Data for this exercise ::
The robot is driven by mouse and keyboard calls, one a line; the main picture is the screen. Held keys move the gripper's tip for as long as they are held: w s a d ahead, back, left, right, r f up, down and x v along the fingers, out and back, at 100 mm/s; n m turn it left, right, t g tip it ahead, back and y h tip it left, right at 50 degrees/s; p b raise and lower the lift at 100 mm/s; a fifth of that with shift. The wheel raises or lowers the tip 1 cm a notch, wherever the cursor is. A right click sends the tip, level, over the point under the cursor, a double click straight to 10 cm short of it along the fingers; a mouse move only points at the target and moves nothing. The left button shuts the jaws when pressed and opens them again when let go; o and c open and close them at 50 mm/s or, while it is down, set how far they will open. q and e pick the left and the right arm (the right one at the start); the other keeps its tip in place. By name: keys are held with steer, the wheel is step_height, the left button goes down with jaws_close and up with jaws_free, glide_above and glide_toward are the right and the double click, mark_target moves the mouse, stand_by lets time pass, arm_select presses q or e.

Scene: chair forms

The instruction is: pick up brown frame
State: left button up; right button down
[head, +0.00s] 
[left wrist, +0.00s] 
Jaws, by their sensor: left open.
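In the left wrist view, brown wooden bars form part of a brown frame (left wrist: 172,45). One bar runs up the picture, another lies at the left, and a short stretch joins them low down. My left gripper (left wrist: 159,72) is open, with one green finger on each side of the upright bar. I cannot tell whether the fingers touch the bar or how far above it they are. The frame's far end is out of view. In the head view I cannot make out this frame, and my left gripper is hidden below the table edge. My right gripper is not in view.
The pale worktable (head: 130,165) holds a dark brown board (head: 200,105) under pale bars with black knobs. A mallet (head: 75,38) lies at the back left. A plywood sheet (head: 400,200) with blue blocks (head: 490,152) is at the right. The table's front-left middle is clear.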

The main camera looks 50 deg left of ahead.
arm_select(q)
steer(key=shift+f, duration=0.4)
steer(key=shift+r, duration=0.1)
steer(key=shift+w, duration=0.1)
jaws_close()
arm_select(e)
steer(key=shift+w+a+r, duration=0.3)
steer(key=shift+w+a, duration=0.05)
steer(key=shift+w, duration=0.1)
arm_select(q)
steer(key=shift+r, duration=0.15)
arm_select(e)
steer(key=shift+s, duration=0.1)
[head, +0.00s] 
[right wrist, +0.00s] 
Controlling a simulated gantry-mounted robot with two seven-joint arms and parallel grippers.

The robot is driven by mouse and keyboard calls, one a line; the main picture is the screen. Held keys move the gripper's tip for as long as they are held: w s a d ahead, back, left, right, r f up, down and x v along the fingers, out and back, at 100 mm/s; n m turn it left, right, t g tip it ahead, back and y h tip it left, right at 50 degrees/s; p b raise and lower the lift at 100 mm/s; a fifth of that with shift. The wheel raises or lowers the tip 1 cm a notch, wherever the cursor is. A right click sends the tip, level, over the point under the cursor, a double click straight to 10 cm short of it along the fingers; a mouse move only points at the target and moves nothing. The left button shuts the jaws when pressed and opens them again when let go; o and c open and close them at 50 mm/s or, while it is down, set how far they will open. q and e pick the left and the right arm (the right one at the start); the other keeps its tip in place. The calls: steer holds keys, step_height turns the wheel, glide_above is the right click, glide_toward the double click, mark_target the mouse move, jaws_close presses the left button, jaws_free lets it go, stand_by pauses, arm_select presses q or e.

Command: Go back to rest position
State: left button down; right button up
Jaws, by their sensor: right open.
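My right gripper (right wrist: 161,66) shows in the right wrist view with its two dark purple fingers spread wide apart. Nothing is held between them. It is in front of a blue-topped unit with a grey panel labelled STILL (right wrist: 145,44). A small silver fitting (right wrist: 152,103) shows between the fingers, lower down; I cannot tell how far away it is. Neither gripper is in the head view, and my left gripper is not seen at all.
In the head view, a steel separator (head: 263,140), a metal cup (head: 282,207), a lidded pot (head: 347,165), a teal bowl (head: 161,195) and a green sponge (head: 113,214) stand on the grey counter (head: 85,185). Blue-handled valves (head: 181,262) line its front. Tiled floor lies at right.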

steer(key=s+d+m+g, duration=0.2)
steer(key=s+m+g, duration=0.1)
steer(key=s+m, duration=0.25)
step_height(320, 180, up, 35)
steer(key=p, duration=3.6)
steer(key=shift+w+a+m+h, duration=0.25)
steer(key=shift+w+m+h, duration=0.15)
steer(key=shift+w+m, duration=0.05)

The request :: Quote nothing but the lines that run from the line containing "Command: Go back to rest position" through the line containing "State: left button down; right button up", keeping both of them word for word.

Output ::
Command: Go back to rest position
State: left button down; right button up

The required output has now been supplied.